Ignorance Reigns

CNS News posted an article yesterday about a recent press conference by Maina Kiai, U.N. Special Rapporteur.

This is an excerpt from his statement regarding America:

. ..The country was founded on land stolen from its indigenous Native Americans; its early economic strength was built on race-based slavery against people of African descent; and successive waves of immigrants have faced discrimination, harassment or worse.

Today, unfortunately, America seems to be at a moment where it is struggling to live up to its ideals on a number of important issues, the most critical being racial, social and economic inequality, which are often intertwined.

To be clear, the focus of my mission was not race or discrimination. My mandate concerns the enjoyment of the rights to freedom of peaceful assembly and of association. But it is impossible to discuss these rights without issues of racism pervading the discussions. Racism and the exclusion, persecution and marginalization that come with it, affect the enabling environment for the exercise of association and assembly rights.

This issue is particularly grave in the African-American community, and understanding its context means looking back at 400 years of slavery. It also means looking at the emergence of the Jim Crow laws that destroyed the achievements of the Reconstruction Era, which emerged at the end of slavery in 1865, and enforced segregation and marginalized the African-American community to a life of misery, poverty and persecution.

It means looking at what happened after Jim Crow laws were dismantled, when old philosophies of exclusion and discrimination were reborn, cloaked in new and euphemistic terms. These may have not been race-based on their face, but they have, intentionally or not, disproportionately targeted African-Americans and other minorities.

The so-called “War on Drugs” is a perfect example. From it, one out of every 15 black men is in currently jail. One out of every 13 African-Americans, meanwhile, has lost their right to vote due to a felony conviction. An aggressive emphasis on street-level “law and order” (or “broken windows” approach) policing combined with wide police discretion means that African-Americans are subjected to systematic police harassment – and sometimes much worse – often for doing nothing more than walking down the street or gathering in a group. Convictions and incarcerations dramatically increased once the “War on Drugs” was set in motion, without a corresponding increase in drug use.

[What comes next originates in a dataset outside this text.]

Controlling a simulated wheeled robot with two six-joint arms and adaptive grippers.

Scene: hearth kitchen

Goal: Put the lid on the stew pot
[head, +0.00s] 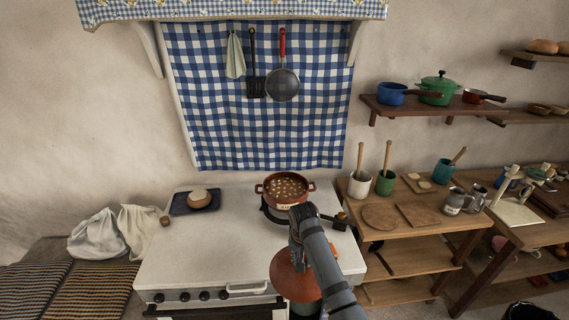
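The red-brown stew pot (268,192) stands open on a dark burner at the back right of the white stove top, with pale pieces showing in its stew. A round terracotta lid (281,279) is at the stove's front right, below the pot in the picture, and reaches past the front edge. My right arm comes in from the bottom right and hides part of the lid. My right gripper (297,256) points down at the lid's middle and appears shut on it; the fingertips are mostly hidden. The lid is apart from the pot. My left gripper is not in view.
A dark tray (178,208) with a round loaf is on the stove's left. The middle of the stove top (225,240) is clear. A wooden side table (430,232) with crocks and boards stands close on the right. A pan (282,86) hangs behind.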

Similarly the crime laws passed under the Bill Clinton administration (1993-2001), including the federal “three strikes” law, implemented aggressively against people of color have contributed to the huge rises in incarceration and exclusion of the black community further fueling discontent and anger.

The effects can often snowball: A minor criminal offense – or even an arrest without substantiated charges – can show up on a background check, making it difficult to find a job, secure a student loan or find a place to live. This marginalization in turn makes it more likely that a person will turn to crime, for lack of any other option, and the vicious cycle continues.

Please send this man back to whatever country he is from. I can guarantee that his standard of living will not be what it is in America. I would also like to mention that in the Islamic culture, slavery is still acceptable, and America was not the only country in the world to practice slavery–the problem was worldwide.  American history does have its blemishes, but we have come a long way. Unfortunately our welfare programs have destroyed the black family structure and created the crime in black communities. The problem is not racism–it is a cultural problem that can only be solved by the black community. There are black leaders who are working to solve the problem, but they do not get the publicity that the black leaders who profit by screaming ‘racism’ get.